• **Brief**: Transcribe every entry word for word, leaving out all images.

• **Data shown**:
"""

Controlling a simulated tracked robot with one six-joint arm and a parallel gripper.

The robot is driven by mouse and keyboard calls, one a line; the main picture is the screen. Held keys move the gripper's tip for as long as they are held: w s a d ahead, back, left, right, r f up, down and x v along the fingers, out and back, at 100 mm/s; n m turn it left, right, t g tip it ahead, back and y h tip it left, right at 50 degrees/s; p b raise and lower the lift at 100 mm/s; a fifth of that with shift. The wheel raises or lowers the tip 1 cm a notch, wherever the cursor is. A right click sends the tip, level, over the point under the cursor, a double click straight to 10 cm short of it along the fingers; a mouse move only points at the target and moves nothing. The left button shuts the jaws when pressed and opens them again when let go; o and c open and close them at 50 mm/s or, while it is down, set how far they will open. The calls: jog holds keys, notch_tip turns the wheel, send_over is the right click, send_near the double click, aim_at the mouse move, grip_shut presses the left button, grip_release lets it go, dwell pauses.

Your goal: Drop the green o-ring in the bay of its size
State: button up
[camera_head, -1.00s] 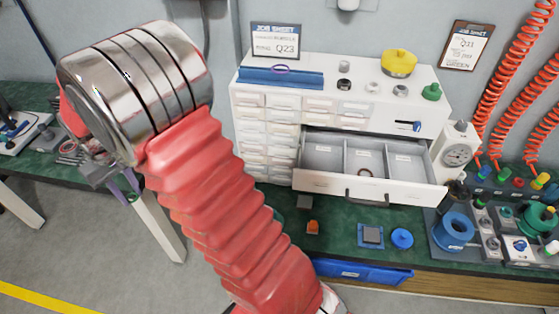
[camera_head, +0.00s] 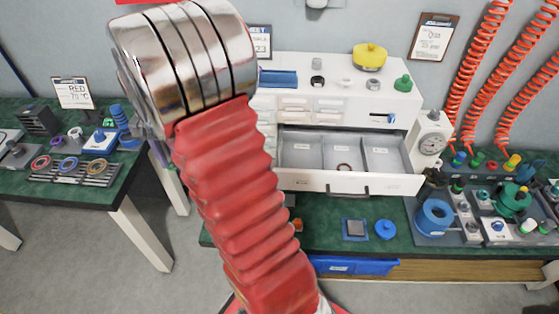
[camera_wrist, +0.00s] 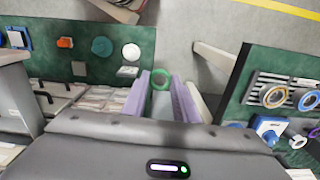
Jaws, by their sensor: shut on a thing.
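In the wrist view my gripper (camera_wrist: 161,92) has its purple fingers closed on the green o-ring (camera_wrist: 160,79), which shows between the fingertips. In the head view the gripper is mostly hidden behind my arm. The open drawer (camera_head: 346,183) of the white cabinet has three bays: left (camera_head: 301,156), middle (camera_head: 335,155) and right (camera_head: 383,162). A dark brown ring (camera_head: 343,167) lies in the middle bay. Small labels are on the bays, too small to read. The held ring is away from the drawer, over the gap beside the left table.
On the cabinet top (camera_head: 330,88) stand several small parts and a yellow knob (camera_head: 369,57). A gauge (camera_head: 430,143) stands close right of the drawer.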

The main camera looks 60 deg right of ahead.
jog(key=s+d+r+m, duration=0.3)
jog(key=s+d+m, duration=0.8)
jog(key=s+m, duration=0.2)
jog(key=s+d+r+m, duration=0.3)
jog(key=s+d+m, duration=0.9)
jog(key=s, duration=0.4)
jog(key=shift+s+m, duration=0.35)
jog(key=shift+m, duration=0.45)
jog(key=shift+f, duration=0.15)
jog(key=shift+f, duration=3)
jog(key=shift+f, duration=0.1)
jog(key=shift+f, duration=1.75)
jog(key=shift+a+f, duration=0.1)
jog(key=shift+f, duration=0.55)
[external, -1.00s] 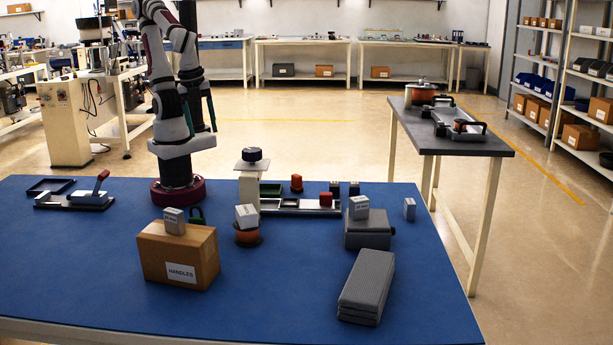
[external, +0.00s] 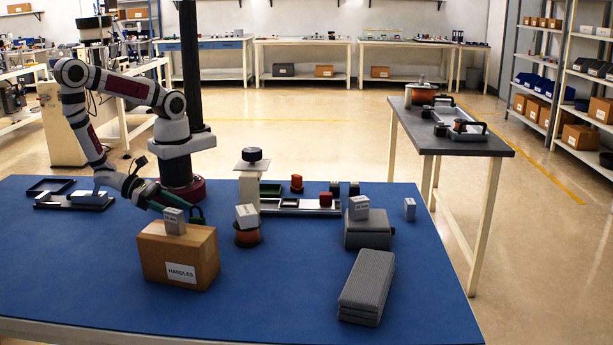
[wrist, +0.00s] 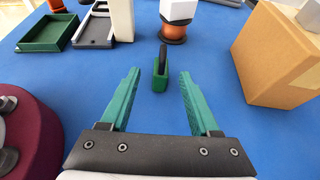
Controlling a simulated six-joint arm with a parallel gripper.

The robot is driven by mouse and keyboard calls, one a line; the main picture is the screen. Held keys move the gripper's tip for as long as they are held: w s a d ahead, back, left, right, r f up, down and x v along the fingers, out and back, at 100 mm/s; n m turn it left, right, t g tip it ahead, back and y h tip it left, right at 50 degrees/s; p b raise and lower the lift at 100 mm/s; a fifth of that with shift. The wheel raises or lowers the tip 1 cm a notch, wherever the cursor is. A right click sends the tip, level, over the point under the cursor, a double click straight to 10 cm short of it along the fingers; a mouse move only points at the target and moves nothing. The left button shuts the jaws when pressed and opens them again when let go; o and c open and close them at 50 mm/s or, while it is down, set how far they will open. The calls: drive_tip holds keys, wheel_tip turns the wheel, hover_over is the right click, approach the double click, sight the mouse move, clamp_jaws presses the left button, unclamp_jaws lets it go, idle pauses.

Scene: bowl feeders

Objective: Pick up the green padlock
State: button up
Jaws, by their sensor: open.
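The green padlock (wrist: 160,80) stands on the blue table in the wrist view, its dark shackle up. It lies ahead of my gripper (wrist: 159,74), about centred between the two green fingers. The fingers are open and spread to either side, with nothing held. In the external view my gripper (external: 183,208) is low over the table behind the cardboard box, reaching right. The padlock (external: 197,219) is just at the fingertips there, partly hidden by the box and fingers; I cannot tell whether they touch.
The cardboard box (external: 180,257) with a grey block on top stands close in front. An orange-and-black round part (external: 247,237) carrying a white block stands to the right. Trays (wrist: 48,34) lie beyond at left in the wrist view. The blue table (external: 90,290) front left is clear.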

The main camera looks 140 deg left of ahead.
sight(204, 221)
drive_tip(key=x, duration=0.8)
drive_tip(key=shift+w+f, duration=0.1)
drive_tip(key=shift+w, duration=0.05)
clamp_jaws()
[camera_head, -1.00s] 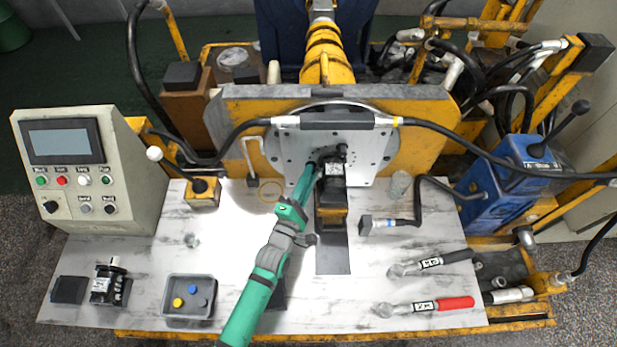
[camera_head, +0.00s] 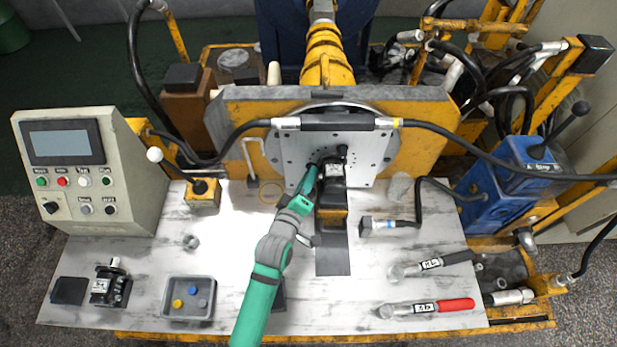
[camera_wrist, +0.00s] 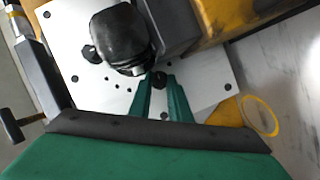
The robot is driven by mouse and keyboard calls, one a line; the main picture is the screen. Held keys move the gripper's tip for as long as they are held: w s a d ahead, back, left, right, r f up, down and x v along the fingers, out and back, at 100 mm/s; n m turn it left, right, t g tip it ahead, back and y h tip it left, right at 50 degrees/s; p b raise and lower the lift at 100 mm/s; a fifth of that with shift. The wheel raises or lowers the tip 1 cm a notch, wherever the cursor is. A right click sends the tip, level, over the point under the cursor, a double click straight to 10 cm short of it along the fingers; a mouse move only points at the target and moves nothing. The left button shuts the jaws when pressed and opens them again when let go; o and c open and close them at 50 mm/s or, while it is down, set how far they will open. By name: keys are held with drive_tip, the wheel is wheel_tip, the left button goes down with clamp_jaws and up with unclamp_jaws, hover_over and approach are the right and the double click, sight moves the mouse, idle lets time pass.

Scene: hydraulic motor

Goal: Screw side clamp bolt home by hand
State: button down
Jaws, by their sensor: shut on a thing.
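My green gripper (camera_head: 316,166) reaches up to the left side of the black hydraulic motor (camera_head: 331,191), which is set against the grey drilled plate (camera_head: 291,152). In the wrist view, the two green fingertips (camera_wrist: 162,86) are shut on a small dark bolt head (camera_wrist: 159,77) beside the black motor body (camera_wrist: 124,38). The bolt lies close to the plate face (camera_wrist: 205,85). How deep it sits in its hole is hidden by the fingers and head.
A grey tray (camera_head: 188,317) with coloured caps and a small motor (camera_head: 110,284) are at left. A control box (camera_head: 88,172) stands behind them.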

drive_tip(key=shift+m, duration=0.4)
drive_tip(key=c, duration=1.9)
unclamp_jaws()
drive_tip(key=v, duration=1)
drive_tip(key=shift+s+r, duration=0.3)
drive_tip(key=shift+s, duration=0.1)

"""

• **Reply**:
Controlling a simulated tracked robot with one six-joint arm and a parallel gripper.

The robot is driven by mouse and keyboard calls, one a line; the main picture is the screen. Held keys move the gripper's tip for as long as they are held: w s a d ahead, back, left, right, r f up, down and x v along the fingers, out and back, at 100 mm/s; n m turn it left, right, t g tip it ahead, back and y h tip it left, right at 50 degrees/s; p b raise and lower the lift at 100 mm/s; a fifth of that with shift. The wheel raises or lowers the tip 1 cm a notch, wherever the cursor is. A right click sends the tip, level, over the point under the cursor, a double click straight to 10 cm short of it along the fingers; a mouse move only points at the target and moves nothing. The left button shuts the jaws when pressed and opens them again when let go; o and c open and close them at 50 mm/s or, while it is down, set how far they will open. The calls: jog holds keys, notch_tip turns the wheel, send_over is the right click, send_near the double click, aim_at the mouse move, grip_shut presses the left button, grip_release lets it go, dwell pauses.

Your goal: Drop the green o-ring in the bay of its size
State: button up
[camera_head, -1.00s] 
[camera_head, +0.00s] 
[camera_wrist, +0.00s] 
Jaws, by their sensor: shut on a thing.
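In the wrist view my gripper (camera_wrist: 161,92) has its purple fingers closed on the green o-ring (camera_wrist: 160,79), which shows between the fingertips. In the head view the gripper is mostly hidden behind my arm. The open drawer (camera_head: 346,183) of the white cabinet has three bays: left (camera_head: 301,156), middle (camera_head: 335,155) and right (camera_head: 383,162). A dark brown ring (camera_head: 343,167) lies in the middle bay. Small labels are on the bays, too small to read. The held ring is away from the drawer, over the gap beside the left table.
On the cabinet top (camera_head: 330,88) stand several small parts and a yellow knob (camera_head: 369,57). A gauge (camera_head: 430,143) stands close right of the drawer.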

The main camera looks 60 deg right of ahead.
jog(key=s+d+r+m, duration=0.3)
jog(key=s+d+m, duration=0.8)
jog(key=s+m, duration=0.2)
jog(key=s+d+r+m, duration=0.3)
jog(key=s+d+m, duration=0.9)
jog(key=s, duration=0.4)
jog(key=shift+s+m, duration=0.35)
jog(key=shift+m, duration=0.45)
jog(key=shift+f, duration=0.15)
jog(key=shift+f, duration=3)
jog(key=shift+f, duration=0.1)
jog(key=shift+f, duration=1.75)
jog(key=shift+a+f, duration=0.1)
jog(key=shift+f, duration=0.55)
[external, -1.00s] 
[external, +0.00s] 
[wrist, +0.00s] 
Controlling a simulated six-joint arm with a parallel gripper.

The robot is driven by mouse and keyboard calls, one a line; the main picture is the screen. Held keys move the gripper's tip for as long as they are held: w s a d ahead, back, left, right, r f up, down and x v along the fingers, out and back, at 100 mm/s; n m turn it left, right, t g tip it ahead, back and y h tip it left, right at 50 degrees/s; p b raise and lower the lift at 100 mm/s; a fifth of that with shift. The wheel raises or lowers the tip 1 cm a notch, wherever the cursor is. A right click sends the tip, level, over the point under the cursor, a double click straight to 10 cm short of it along the fingers; a mouse move only points at the target and moves nothing. The left button shuts the jaws when pressed and opens them again when let go; o and c open and close them at 50 mm/s or, while it is down, set how far they will open. The calls: drive_tip holds keys, wheel_tip turns the wheel, hover_over is the right click, approach the double click, sight the mouse move, clamp_jaws presses the left button, unclamp_jaws lets it go, idle pauses.

Scene: bowl feeders

Objective: Pick up the green padlock
State: button up
Jaws, by their sensor: open.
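The green padlock (wrist: 160,80) stands on the blue table in the wrist view, its dark shackle up. It lies ahead of my gripper (wrist: 159,74), about centred between the two green fingers. The fingers are open and spread to either side, with nothing held. In the external view my gripper (external: 183,208) is low over the table behind the cardboard box, reaching right. The padlock (external: 197,219) is just at the fingertips there, partly hidden by the box and fingers; I cannot tell whether they touch.
The cardboard box (external: 180,257) with a grey block on top stands close in front. An orange-and-black round part (external: 247,237) carrying a white block stands to the right. Trays (wrist: 48,34) lie beyond at left in the wrist view. The blue table (external: 90,290) front left is clear.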

The main camera looks 140 deg left of ahead.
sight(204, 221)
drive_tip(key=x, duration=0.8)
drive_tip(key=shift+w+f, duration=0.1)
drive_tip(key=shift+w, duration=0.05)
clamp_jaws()
[camera_head, -1.00s] 
[camera_head, +0.00s] 
[camera_wrist, +0.00s] 
The robot is driven by mouse and keyboard calls, one a line; the main picture is the screen. Held keys move the gripper's tip for as long as they are held: w s a d ahead, back, left, right, r f up, down and x v along the fingers, out and back, at 100 mm/s; n m turn it left, right, t g tip it ahead, back and y h tip it left, right at 50 degrees/s; p b raise and lower the lift at 100 mm/s; a fifth of that with shift. The wheel raises or lowers the tip 1 cm a notch, wherever the cursor is. A right click sends the tip, level, over the point under the cursor, a double click straight to 10 cm short of it along the fingers; a mouse move only points at the target and moves nothing. The left button shuts the jaws when pressed and opens them again when let go; o and c open and close them at 50 mm/s or, while it is down, set how far they will open. By name: keys are held with drive_tip, the wheel is wheel_tip, the left button goes down with clamp_jaws and up with unclamp_jaws, hover_over and approach are the right and the double click, sight moves the mouse, idle lets time pass.

Scene: hydraulic motor

Goal: Screw side clamp bolt home by hand
State: button down
Jaws, by their sensor: shut on a thing.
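My green gripper (camera_head: 316,166) reaches up to the left side of the black hydraulic motor (camera_head: 331,191), which is set against the grey drilled plate (camera_head: 291,152). In the wrist view, the two green fingertips (camera_wrist: 162,86) are shut on a small dark bolt head (camera_wrist: 159,77) beside the black motor body (camera_wrist: 124,38). The bolt lies close to the plate face (camera_wrist: 205,85). How deep it sits in its hole is hidden by the fingers and head.
A grey tray (camera_head: 188,317) with coloured caps and a small motor (camera_head: 110,284) are at left. A control box (camera_head: 88,172) stands behind them.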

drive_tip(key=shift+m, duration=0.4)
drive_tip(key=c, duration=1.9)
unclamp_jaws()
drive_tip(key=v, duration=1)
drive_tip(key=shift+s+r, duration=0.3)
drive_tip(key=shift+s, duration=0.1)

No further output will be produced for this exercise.